When Should I Visit?
Most people visit during the Southern Hemisphere’s summer; the trails are less crowded in November and March, and the extreme wind gusts that hit the region in summer are less frequent then as well.
How Do I Get There?
The main airport for the Argentine side of Patagonia is El Calafate International Airport; on the Chilean side, it’s either Teniente Julio Gallardo Airport, in Puerto Natales, or Presidente Carlos Ibanez del Campo International Airport, in Punta Arenas. Wherever you’re coming from, you’ll generally have to connect through either Buenos Aires or Santiago.
Learn from one traveler’s experience: In Buenos Aires, international flights arrive in one airport and domestic flights typically depart from another – so give yourself several hours between flights to get across the city.
How Long Should I Stay?
To see the full scope of Patagonia, you’ll want to visit both countries, starting in one and ending in the other. That will take at least 10 days, as the drive between Argentina and Chile – including border crossing – eats up almost an entire day. In Argentina, divide your time between El Calafate, a base for the Perito Moreno Glacier, and El Chalten, the starting point for several iconic hikes.
Where Do I Sleep?
The Xelena Hotel & Suites sits on the edge of Lago Argentino, just outside El Calafate (a free shuttle runs downtown from the hotel). The rooms are a tad generic – as one traveler explains, “it is a five-star hotel locally, not internationally” – but there is a lovely indoor/outdoor pool, and the restaurant is quite good. In El Chalten, the Don Los Cerros Boutique Hotel & Spa sits on the highest point in town, with views to match; the staff has won the hearts of many a traveler. Get away from it all at Estancia Cristina Lodge; this homestead was built by English pioneers in the early 20th century and has now been turned into a lovely hotel (not to mention, a 2017 TripAdvisor Travelers’ Choice winner) that is accessible only by boat.

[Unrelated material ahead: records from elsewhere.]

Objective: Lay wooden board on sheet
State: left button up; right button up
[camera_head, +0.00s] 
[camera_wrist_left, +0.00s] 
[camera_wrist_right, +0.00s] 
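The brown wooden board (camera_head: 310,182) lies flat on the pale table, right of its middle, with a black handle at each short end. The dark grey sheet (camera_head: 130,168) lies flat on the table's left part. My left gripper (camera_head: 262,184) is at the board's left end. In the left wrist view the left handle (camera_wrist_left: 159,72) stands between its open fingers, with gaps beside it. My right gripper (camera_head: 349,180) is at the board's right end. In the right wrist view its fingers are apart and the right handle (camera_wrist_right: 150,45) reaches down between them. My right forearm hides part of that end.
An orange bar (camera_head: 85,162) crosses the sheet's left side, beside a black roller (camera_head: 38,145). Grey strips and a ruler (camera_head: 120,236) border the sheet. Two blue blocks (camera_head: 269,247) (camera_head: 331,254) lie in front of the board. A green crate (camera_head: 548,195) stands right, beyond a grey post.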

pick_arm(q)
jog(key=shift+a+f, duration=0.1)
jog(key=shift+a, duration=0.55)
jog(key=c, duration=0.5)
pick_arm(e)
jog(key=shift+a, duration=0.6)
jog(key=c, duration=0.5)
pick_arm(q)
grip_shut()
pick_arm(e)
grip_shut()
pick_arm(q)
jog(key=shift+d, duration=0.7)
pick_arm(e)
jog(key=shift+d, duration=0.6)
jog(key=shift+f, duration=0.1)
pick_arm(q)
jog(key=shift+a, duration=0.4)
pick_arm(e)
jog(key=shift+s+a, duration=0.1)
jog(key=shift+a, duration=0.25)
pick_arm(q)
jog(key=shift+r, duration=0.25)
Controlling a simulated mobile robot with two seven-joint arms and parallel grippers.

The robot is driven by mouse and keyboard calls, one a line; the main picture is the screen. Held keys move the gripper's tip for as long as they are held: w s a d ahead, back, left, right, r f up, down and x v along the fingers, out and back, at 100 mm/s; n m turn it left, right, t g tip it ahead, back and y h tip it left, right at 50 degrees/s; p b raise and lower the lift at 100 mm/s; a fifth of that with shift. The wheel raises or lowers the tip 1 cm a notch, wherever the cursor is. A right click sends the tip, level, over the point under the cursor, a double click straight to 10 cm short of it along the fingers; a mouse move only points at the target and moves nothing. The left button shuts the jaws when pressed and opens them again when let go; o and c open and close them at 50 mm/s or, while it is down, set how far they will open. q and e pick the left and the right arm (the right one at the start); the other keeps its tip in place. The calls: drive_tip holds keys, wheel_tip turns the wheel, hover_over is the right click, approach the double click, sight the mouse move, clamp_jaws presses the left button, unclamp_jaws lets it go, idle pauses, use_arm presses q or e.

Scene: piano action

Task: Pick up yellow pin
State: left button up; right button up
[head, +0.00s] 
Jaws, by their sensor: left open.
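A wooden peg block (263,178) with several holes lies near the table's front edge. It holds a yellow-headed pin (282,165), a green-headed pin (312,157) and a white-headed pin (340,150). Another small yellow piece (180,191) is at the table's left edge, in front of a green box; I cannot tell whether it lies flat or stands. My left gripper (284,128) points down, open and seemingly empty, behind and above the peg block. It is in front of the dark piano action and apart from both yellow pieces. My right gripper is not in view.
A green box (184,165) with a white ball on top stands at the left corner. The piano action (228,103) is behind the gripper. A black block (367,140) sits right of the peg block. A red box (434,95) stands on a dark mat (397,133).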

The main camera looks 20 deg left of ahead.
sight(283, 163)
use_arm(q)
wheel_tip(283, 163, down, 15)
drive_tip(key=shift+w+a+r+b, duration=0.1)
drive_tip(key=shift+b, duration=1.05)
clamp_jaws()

In Chile, you’ll want to stay either inside or just beyond the border of Torres del Paine National Park. Las Torres Patagonia’s main advantage is its location: You can walk straight from your room onto some of the park’s most popular hiking trails (which means that you can get a head-start on the trekkers who need a vehicle to get them there). Even if you don’t stay at Las Torres, stop in for one of their superb cocktails or a pint of the beer, brewed on site. The Rio Serrano Hotel, just outside the park, is a less expensive option; many of the rooms look onto a stunning panorama that takes in the entire Torres del Paine range. Says one traveler of the Rio Serrano, “the overall feel is of a large, welcoming mountain lodge, with plenty of wood and stone, and space to relax.”

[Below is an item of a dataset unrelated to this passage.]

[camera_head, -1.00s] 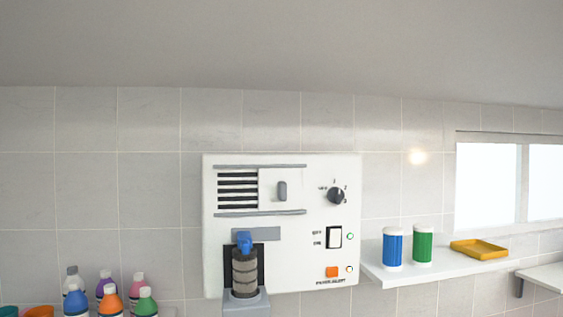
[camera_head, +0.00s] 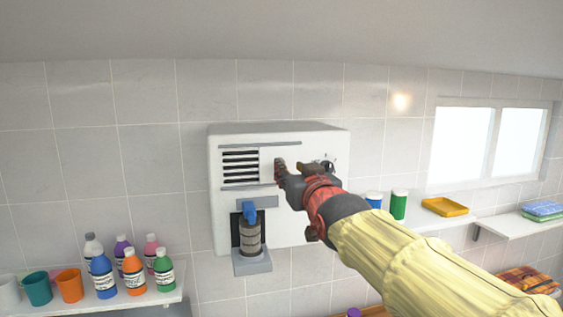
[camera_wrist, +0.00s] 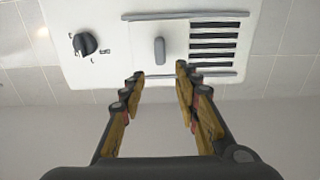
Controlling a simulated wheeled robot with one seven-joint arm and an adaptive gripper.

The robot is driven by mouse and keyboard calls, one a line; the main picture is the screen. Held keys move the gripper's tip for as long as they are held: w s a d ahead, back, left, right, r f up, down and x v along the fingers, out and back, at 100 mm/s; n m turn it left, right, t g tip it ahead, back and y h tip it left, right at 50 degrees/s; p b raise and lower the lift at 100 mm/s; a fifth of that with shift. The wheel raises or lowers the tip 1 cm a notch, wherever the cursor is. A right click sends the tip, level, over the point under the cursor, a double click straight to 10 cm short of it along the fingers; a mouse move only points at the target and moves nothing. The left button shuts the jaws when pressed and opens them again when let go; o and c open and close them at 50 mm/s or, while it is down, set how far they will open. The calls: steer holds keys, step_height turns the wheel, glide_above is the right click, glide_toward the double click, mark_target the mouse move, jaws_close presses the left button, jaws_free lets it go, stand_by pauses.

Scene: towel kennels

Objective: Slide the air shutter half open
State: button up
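The air shutter is a white sliding plate with a grey upright handle (camera_wrist: 159,50), set between two grey rails (camera_head: 260,145) on the white wall unit (camera_head: 228,208). Beside the plate, dark vent slots (camera_head: 240,168) show, on the left in the head view and on the right in the wrist view (camera_wrist: 213,45). My gripper (camera_head: 279,172) is in front of the unit near the shutter and covers the handle in the head view. In the wrist view my gripper (camera_wrist: 159,75) is open, its fingers spread to either side of the handle's line, with nothing between the tips.
A black knob (camera_wrist: 84,44) sits beside the shutter. A blue-topped canister (camera_head: 250,230) stands in a holder below. Bottles (camera_head: 134,270) and cups (camera_head: 69,285) stand on a shelf at left. A green canister (camera_head: 398,205) and yellow tray (camera_head: 445,207) are at right.

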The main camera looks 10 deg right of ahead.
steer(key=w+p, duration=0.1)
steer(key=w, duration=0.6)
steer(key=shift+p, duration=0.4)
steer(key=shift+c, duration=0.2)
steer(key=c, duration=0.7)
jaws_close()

What Should I Do While I’m There?
El Calafate is all about ice – either viewing it from a boat, walking atop the Perito Moreno Glacier or kayaking among the icebergs. From El Chalten, this two-day tour takes in two of the premiere hiking routes, with views of crystalline lakes and sharp-toothed peaks. And be sure not to miss the demanding but rewarding Towers hike in Chile’s Torres del Paine National Park.